# Source data start

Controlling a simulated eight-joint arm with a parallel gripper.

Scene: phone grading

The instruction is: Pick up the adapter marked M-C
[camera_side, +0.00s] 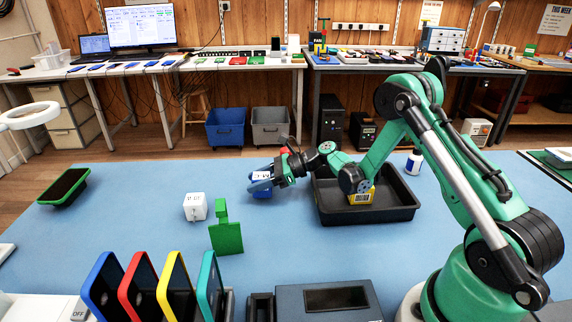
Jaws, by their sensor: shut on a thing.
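My gripper (275,180) is left of the black tray, low over the blue mat. It is shut on a small blue block with a white label (261,189); the dark mark on the label is too small to read, and the jaws hide part of the block. A white cube (195,207) with small dark marks stands on the mat to the left, apart from my gripper. A yellow block (361,196) with a white label is in the black tray (400,213), partly behind my arm. I cannot tell which piece bears M-C.
A green stand (226,237) stands near the white cube. A phone in a green case (64,187) is at the far left. Blue, red, yellow and teal phones (139,287) stand upright in front. The left-middle mat (130,220) is clear.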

# Source data end

### [Task to carry out]
Quote the material word for word, dropping any images it holds.

### [Solution for this problem]
Controlling a simulated eight-joint arm with a parallel gripper.

Scene: phone grading

The instruction is: Pick up the adapter marked M-C
[camera_side, +0.00s] 
Jaws, by their sensor: shut on a thing.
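My gripper (275,180) is left of the black tray, low over the blue mat. It is shut on a small blue block with a white label (261,189); the dark mark on the label is too small to read, and the jaws hide part of the block. A white cube (195,207) with small dark marks stands on the mat to the left, apart from my gripper. A yellow block (361,196) with a white label is in the black tray (400,213), partly behind my arm. I cannot tell which piece bears M-C.
A green stand (226,237) stands near the white cube. A phone in a green case (64,187) is at the far left. Blue, red, yellow and teal phones (139,287) stand upright in front. The left-middle mat (130,220) is clear.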

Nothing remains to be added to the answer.